ALMEIDA, Simão Farias. Ode de Ana Maria. João Pessoa: Ideia, 2016.

Ivanilde de Lima Barros
Ilustração: Manuela Dib

Ode de Ana Maria, publicado pela editora Ideia em 2016, é o oitavo livro e primeiro romance escrito por Simão Farias Almeida (João Pessoa, PB). O autor é paraibano, morador de Roraima há mais de 18 anos, doutor em Letras, Literatura e Cultura pela Universidade Federal da Paraíba (UFPB), professor do curso de Comunicação Social da Universidade Federal de Roraima (UFRR) e escritor de contos e roteiros de cinema, publicados pela mesma editora.

O romance Ode de Ana Maria tem 16 capítulos que se concentram em narrar como cada um dos personagens viveu o dia posterior à tragédia que assolou toda população do distrito, um lugar em que prevalecem exploração ilegal do meio ambiente e disputas por terras. Inserido na temática que é também abundante na produção científica de Simão Farias Almeida, o livro aborda questões de proteção ambiental, direitos dos povos originários e integração das existências.

Ana Maria mora na zona rural do distrito e sua casa se situa numa convergência de terras de outros donos: a sala dela ficava no terreno da grande fazenda do Coronel Tonico; o quarto ficava no território de uma fábrica adquirido ilegalmente ao se apropriar de boa parte do terreno da fazenda e de grande parte do território indígena; e a cozinha, no território indígena wai-wai.
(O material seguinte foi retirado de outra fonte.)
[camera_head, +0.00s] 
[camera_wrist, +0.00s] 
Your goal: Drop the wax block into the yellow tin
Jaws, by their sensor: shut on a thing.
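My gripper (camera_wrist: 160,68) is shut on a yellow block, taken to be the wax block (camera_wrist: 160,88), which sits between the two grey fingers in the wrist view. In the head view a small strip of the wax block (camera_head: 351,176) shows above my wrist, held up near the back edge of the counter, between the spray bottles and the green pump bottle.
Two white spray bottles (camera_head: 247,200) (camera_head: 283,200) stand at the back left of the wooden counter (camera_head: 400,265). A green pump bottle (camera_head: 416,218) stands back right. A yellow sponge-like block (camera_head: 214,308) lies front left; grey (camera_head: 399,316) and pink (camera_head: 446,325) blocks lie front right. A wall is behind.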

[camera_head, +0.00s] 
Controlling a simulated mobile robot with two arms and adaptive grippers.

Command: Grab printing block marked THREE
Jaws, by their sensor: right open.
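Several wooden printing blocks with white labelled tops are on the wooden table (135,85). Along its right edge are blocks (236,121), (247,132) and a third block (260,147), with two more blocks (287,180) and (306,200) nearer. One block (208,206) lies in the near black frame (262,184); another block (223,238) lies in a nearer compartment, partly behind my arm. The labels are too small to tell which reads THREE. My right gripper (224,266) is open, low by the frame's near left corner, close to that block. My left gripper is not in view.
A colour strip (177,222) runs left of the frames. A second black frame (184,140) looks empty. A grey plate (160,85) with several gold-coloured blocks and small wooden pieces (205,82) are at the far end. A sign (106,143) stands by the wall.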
O primeiro capítulo narra Ana Maria chegando ao cartório para tratar do processo em que reivindicava, juntamente com o Coronel e os wai-wai, as terras ocupadas indevidamente pela fábrica, mas não obteve sucesso porque os representantes não compareceram à audiência. Embora fosse contra a fábrica, o Coronel lutava para reaver também a parte da fazenda em que estava a casa de Ana Maria porque, movido por ganância, afirmava que não cederia nenhum palmo de terra a ninguém.
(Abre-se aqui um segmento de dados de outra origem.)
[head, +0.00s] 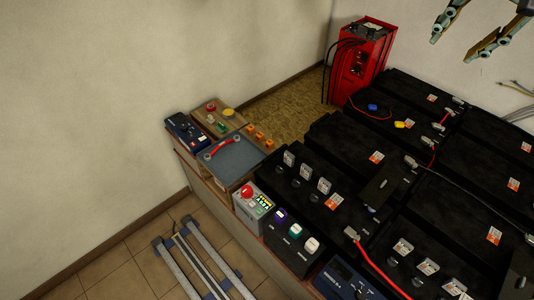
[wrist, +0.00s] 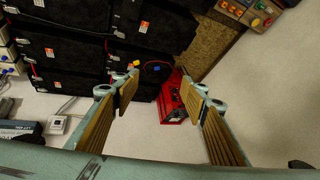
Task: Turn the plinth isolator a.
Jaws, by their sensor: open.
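No readable label marks plinth isolator a, so I cannot tell for certain which control it is. A grey box with a red knob (head: 247,191) and a yellow label stands on the front plinth in the head view. To its right, a black box (head: 290,247) carries purple, teal and white knobs. My gripper (head: 464,33) is at the upper right of the head view, high and far from these boxes. It is open and empty. In the wrist view its two fingers (wrist: 160,92) are spread apart, with a red charger beyond them.
Black batteries (head: 328,137) fill the right side, with cables on top. The red charger (head: 364,60) stands at the back. A button board (head: 232,118), a grey tray (head: 238,166) and a blue device (head: 185,131) sit left. Metal rails (head: 190,262) lie on the floor.
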Os pais de Ana Maria haviam trabalhado para o coronel, mas foram assassinados por Tomaz, o capataz da fazenda, quando tentavam impedir que ele violentasse Ana, como fez a vida toda com a filha do Coronel, a menina Alice. Após assistirem ao assassinato dos pais, Ana e sua irmã mais velha, Maria Clara, conseguem fugir, e ambas são sustentadas por um bom tempo pelo vaqueiro Firmino, a alma genuinamente boa do distrito. O Coronel Tonico sabia dos abusos da própria filha e de Ana Maria, assim como de tudo que houve na morte dos pais dela, mas nunca fez nada para defender ou punir alguém.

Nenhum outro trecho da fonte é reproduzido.